Hasta 1969, según leí en un artículo de 2013 del diario Ouest France y también en La Mée, el recuerdo de aquellos nueve mártires fueron una placa y el cartel de madera que descubrí sobre unos matorrales, además de los árboles pintados con la bandera tricolor. Aquel 1969 se instaló un monumento en el mismo lugar de la ejecución: un monolito de granito con una lápida conmemorativa. En 2012, la familia Maillard, todavía propietarios de este bosque de 2100 hectáreas, prohibieron por primera vez que se celebrara la peregrinación anual al lugar de los fusilamientos. No solo eso, además retiraron el monolito. Finalmente, por intercesión de los alcaldes de la zona, los amos del bosque y del lago aceptaron levantar de nuevo el monumento, pero con la condición de que no se volviera a conmemorar la efeméride en su bosque. Desde entonces, los veteranos sindicalistas y comunistas de la región recuerdan cada 15 de diciembre a sus muertos en un pequeño monumento de ladrillo erigido en un carretera, fuera del bosque, en el pueblo de Juigné des Moutiers.

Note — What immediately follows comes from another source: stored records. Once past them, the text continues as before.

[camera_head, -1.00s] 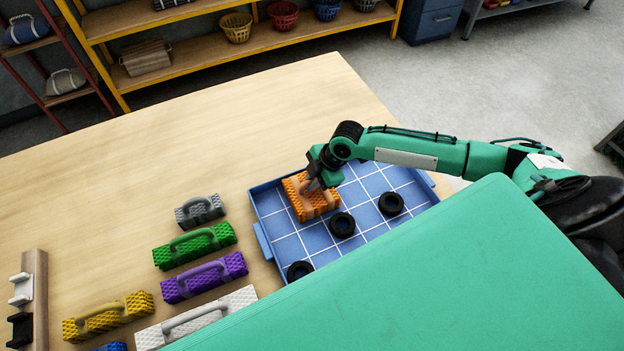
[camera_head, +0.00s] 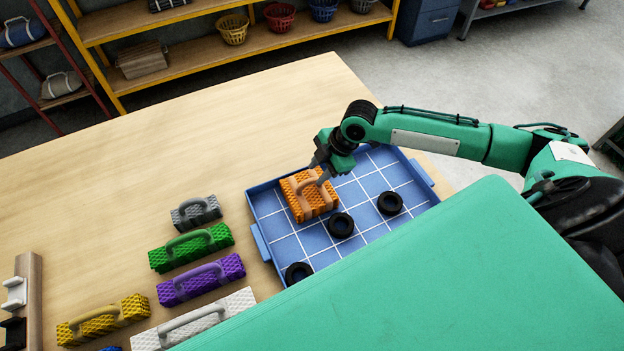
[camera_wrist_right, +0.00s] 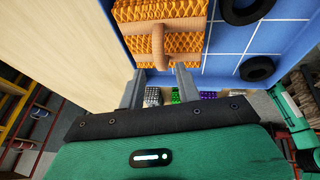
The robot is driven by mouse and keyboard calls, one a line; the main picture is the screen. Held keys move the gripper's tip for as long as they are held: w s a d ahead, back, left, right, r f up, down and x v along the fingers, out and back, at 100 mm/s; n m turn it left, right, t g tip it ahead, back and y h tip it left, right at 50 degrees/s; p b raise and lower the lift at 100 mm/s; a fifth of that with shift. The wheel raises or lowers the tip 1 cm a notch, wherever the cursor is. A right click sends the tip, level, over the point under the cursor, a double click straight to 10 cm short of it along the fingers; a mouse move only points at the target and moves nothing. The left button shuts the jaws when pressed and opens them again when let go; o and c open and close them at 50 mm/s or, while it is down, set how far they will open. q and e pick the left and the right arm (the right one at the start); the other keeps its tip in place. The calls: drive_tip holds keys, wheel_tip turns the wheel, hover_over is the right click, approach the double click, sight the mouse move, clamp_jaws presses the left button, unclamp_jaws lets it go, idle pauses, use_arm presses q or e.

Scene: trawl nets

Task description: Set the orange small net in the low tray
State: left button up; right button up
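The orange small net (camera_head: 302,206), a textured block with a tan handle, rests in the upper-left part of the blue low tray (camera_head: 262,215), on its white-lined floor. It also shows in the right wrist view (camera_wrist_right: 185,45), with its handle upright. My right gripper (camera_head: 321,172) is just above and beside the handle. In the right wrist view its two fingers (camera_wrist_right: 160,88) stand apart with nothing between their tips, and the handle is beyond them. My left gripper is not in view.
Black rings (camera_head: 341,225) lie in the tray. Left of the tray stand grey (camera_head: 196,212), green (camera_head: 190,248), purple (camera_head: 201,280), yellow (camera_head: 103,320) and white (camera_head: 195,322) nets. The table (camera_head: 150,170) behind them is clear.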

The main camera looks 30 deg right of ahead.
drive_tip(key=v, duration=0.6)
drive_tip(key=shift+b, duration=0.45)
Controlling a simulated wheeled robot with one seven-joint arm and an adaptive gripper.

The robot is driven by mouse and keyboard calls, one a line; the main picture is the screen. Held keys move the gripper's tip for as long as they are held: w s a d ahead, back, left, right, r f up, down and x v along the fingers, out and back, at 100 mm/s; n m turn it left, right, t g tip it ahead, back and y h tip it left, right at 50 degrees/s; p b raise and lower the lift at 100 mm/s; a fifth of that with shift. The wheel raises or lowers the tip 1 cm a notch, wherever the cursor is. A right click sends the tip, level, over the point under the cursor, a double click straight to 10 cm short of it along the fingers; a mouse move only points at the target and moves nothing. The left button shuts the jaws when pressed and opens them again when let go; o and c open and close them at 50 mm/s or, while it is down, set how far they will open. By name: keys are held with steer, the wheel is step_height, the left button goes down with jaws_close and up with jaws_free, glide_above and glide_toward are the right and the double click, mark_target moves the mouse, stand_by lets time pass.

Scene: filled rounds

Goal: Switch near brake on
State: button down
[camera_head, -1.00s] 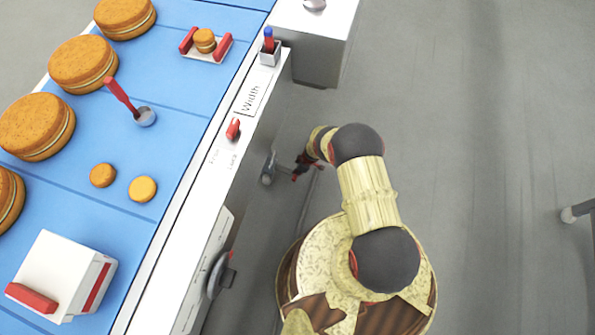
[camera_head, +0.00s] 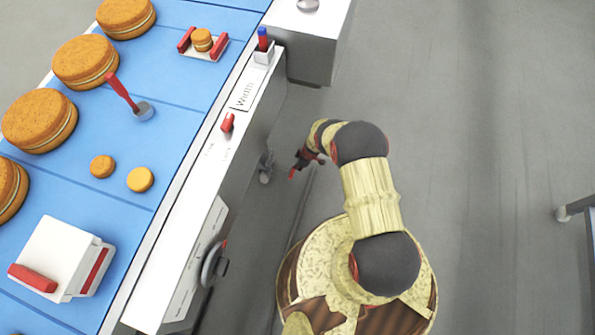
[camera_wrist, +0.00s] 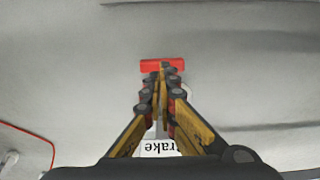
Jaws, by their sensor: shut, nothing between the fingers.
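In the wrist view a red bar (camera_wrist: 150,66), likely the brake's lever or pedal, lies crosswise at my fingertips. A white label (camera_wrist: 158,148) reading "Brake", upside down, shows between my fingers. My gripper (camera_wrist: 163,72) is shut and empty, its tips at or just over the middle of the red bar; I cannot tell whether they touch. In the head view my gripper (camera_head: 295,168) is low beside the machine's side, right of a small grey fitting (camera_head: 265,167). The brake is not clearly visible there.
The machine's blue top (camera_head: 180,100) carries large and small filled rounds. A red switch (camera_head: 227,122), a blue-tipped red lever (camera_head: 263,40) and a grey handwheel (camera_head: 213,264) sit along its near edge. A grey box (camera_head: 320,45) juts out above.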

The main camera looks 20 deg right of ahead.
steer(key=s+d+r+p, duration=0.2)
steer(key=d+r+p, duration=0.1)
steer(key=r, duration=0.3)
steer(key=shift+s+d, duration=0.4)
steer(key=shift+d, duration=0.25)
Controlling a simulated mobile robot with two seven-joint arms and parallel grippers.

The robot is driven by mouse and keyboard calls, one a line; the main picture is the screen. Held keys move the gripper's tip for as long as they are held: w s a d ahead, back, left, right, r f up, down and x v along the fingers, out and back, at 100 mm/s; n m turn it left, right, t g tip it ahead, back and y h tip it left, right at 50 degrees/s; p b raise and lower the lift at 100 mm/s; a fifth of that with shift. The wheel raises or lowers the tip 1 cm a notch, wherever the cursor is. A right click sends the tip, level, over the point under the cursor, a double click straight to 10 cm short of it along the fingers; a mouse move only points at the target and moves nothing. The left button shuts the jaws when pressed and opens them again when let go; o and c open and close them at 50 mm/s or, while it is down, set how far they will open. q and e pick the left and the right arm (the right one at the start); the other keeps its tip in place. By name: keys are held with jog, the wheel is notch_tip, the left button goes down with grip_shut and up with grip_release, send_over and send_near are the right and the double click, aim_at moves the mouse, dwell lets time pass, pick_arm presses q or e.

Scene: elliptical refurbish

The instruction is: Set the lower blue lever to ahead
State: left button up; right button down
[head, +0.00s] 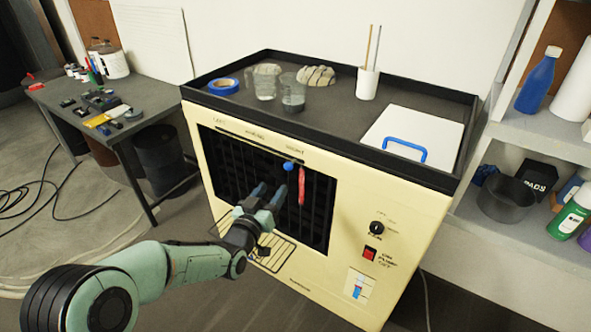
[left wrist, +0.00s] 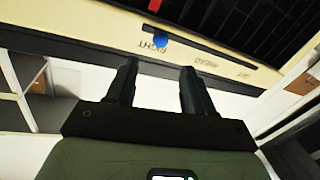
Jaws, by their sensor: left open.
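A blue ball knob (head: 288,165) sits on a slot along the top of the dark grille on a cream cabinet (head: 400,215). It is at the right end of the slot, by the label RIGHT. In the left wrist view the picture is upside down, and the blue knob (left wrist: 160,40) is beside RIGHT, with AHEAD and LEFT further along. My left gripper (head: 271,188) is open and empty, in front of the grille and below the knob. In the left wrist view its fingers (left wrist: 159,68) are apart and the knob lies beyond them, not between them. My right gripper is not in view.
A red ribbon (head: 301,186) hangs just right of the knob. A black dial (head: 377,228), a red switch (head: 370,254) and a small blue slider (head: 357,291) are on the right panel. A wire rack (head: 270,255) juts out below the grille. Shelves (head: 545,140) stand at right.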

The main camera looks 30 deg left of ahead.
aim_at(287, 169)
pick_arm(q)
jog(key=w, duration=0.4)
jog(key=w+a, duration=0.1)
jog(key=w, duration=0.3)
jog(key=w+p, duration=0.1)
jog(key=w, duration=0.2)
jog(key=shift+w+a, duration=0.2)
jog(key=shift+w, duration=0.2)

Aquel 1969 se instaló un monumento en el mismo lugar de la ejecución: un monolito de granito con una lápida conmemorativa. En 2012, la familia Maillard, todavía propietarios de este bosque de 2100 hectáreas, prohibieron por primera vez que se celebrara la peregrinación anual al lugar de los fusilamientos. No solo eso, además retiraron el monolito

Jean-Pierre, señor del castillo de Vengeau, corrobora estos hechos, también confirma que el propietario del bosque de La Juigné se hartó del tráfico de visitas al monumento. ¿Tanta gente visitaba el lugar? Jean-Pierre me advierte, como han hecho otros antes que él, que estos lugares son propiedades privadas y que no hay que entrar en ellos. En toda Europa, también en España, la mayoría de los bosques están en manos privadas, pero en la gran mayoría de casos no hay problemas para que particulares accedan y crucen estos dominios, mientras no causen daños o realicen actividades ilegales. No es así en el País del Loira.

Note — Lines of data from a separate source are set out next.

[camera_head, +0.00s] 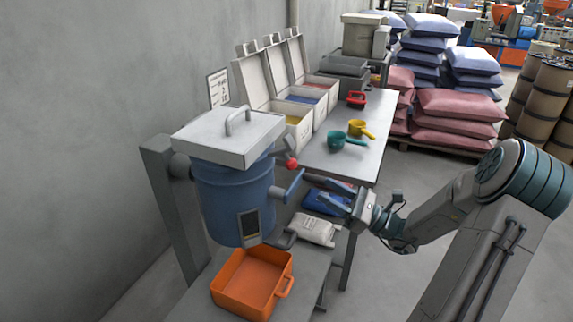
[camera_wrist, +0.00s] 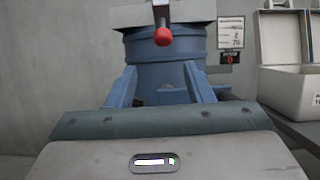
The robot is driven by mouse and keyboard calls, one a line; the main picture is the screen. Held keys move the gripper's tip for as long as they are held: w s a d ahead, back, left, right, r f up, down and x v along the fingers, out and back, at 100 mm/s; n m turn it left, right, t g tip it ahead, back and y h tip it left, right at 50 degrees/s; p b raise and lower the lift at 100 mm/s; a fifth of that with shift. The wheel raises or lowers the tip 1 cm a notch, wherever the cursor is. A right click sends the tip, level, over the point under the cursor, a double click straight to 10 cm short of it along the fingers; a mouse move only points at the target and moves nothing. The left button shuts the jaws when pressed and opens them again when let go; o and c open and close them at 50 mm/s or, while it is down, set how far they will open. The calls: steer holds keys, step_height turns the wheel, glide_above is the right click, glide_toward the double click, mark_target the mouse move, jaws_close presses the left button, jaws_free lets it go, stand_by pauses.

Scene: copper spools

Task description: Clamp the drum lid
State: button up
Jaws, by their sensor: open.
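A blue drum (camera_head: 232,195) stands at the left, with a flat pale grey lid (camera_head: 228,133) with a loop handle lying on top. A lever with a red knob (camera_head: 291,163) sticks out from the drum's right side just below the lid. In the wrist view the red knob (camera_wrist: 163,37) hangs in front of the drum (camera_wrist: 165,75), under the lid edge (camera_wrist: 190,11). My gripper (camera_head: 325,190) is open and empty, to the right of the knob and lower. In the wrist view the knob appears just above and between my fingertips (camera_wrist: 160,75).
An orange bin (camera_head: 250,283) sits below the drum. The grey table (camera_head: 340,158) behind carries open white boxes (camera_head: 292,112) and yellow and green scoops. A white bag (camera_head: 312,229) lies below my gripper.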

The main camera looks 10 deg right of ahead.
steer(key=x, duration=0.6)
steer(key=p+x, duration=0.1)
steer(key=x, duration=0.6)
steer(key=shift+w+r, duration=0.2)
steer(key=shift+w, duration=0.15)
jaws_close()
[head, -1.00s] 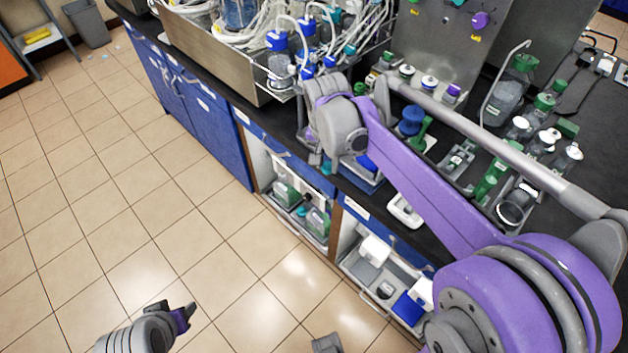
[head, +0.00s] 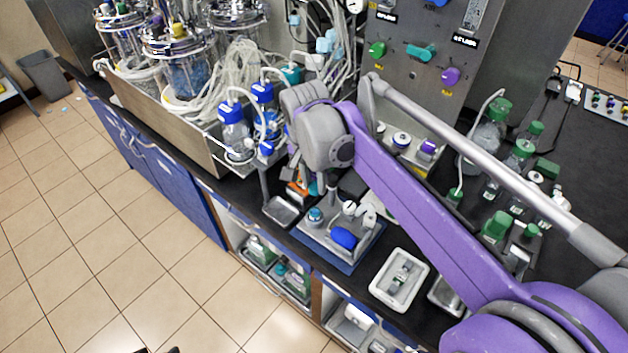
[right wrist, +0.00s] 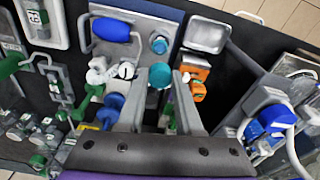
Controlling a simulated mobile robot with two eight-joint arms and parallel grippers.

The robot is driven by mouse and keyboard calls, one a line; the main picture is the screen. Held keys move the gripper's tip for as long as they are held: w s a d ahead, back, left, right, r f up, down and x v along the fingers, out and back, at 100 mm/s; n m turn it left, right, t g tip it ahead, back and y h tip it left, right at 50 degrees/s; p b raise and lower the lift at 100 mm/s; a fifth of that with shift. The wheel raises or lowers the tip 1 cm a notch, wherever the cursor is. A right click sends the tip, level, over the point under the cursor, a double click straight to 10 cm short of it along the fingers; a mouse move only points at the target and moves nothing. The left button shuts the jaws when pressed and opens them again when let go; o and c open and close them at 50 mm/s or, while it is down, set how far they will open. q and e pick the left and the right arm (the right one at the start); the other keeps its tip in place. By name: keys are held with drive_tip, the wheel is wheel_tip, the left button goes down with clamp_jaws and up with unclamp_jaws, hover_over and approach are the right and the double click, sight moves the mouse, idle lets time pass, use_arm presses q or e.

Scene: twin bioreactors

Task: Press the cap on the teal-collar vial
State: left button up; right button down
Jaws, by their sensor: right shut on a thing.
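My right gripper (right wrist: 160,75) is shut on a teal cap (right wrist: 160,78), which sits between its fingertips in the right wrist view. A vial with a teal collar (right wrist: 158,43) stands just beyond the fingertips on a grey and blue tray; in the head view this vial (head: 315,214) is upright near the bench's front edge. The held cap looks apart from the vial. In the head view my right wrist hides most of the gripper. Only a dark sliver of what seems to be my left gripper (head: 172,350) shows at the bottom edge.
A blue-handled object (head: 345,237) and white parts share the tray. A small metal dish (head: 282,211) lies left of it, a white tray (head: 399,280) right. An orange item (right wrist: 196,85) is close beside my right finger. Blue-capped bottles (head: 234,125) stand nearby.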

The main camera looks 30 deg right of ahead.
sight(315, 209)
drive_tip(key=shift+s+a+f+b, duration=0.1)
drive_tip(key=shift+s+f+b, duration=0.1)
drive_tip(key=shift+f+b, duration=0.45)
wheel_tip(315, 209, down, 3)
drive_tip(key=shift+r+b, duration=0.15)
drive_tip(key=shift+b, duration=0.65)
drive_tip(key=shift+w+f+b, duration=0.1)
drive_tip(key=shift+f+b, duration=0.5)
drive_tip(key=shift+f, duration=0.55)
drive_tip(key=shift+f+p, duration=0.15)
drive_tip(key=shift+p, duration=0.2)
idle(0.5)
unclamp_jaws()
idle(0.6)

A partir de aquel momento hice lo posible para allanar todos los bosques privados de la región. Solo en dos no conseguí entrar. Los dominios del castillo de Dangé aparecían en internet como un espacio visitable, sobre todo para contemplar sus jardines. En la carretera principal del municipio de Pouancé nace una pista para vehículos que desemboca primero en una granja. Dejé el coche para andar por el camino hasta que dos jóvenes agricultores me cortaron el paso. Aquello era zona privada. Les interrogué sobre Dangé y respondieron que sus dominios eran desde 2017 propiedad de unos inversores rusos. El otro bosque al que no accedí, por lo imposible de la misión, fue el bosque de La Guerche, adquirido en 2007 por François Bich, uno de los hijos del Baron de Bic, el fundador de la empresa de bolígrafos. Las 3.200 hectáreas de La Guerche están valladas como si guardaran el oro del Rin, sin que quede el más mínimo resquicio sin sellar. Incluso lo patrullan guardas. El bosque es un gran cuarto de juegos de un millonario, con su pabellón de caza y su lago artificial.

***

Volví por segunda vez a Juigné para intentar encontrar el monolito abandonado y los castaños marcados por las balas de las SS. Opté por la vertiente opuesta del bosque, lejos del lago, y terminé descubriendo un menhir colosal, llamado Pierre Frite, y un priorato en ruinas, la Primaudière, que la Revolución expropió a la Iglesia para convertirlo primero en una fábrica de vidrio y luego, hasta no hace mucho, en un establo.

Lo intenté por tercera vez. En esta ocasión decidí rodear el lago. Me encontré por fin con otra persona, la primera en tres días de visitas, un leñador que desbrozaba ramas bajas de árboles y que esquivó mi saludo y mis preguntas. Marché veinte minutos sin rumbo fijo, hasta que en un claro del bosque, frente al lago, saltó un corzo. Me detuve para observar los brincos del animal y frente a mí, a cincuenta metros del camino, vi el monolito. A pocos pasos del monumento, un enclenque castaño crujía con el viento. Su tronco estaba perforado a diferentes alturas y en su base alguien había pintado, hace mucho, los tres colores de la bandera francesa. En el suelo, desmenuzada como confeti, había parte de esa corteza azul, blanca y roja. Ningún otro de los castaños que sirvieron como poste del patíbulo existen ya. Aquel pequeño y débil árbol es el último testimonio en pie de los muertos de La Blisière.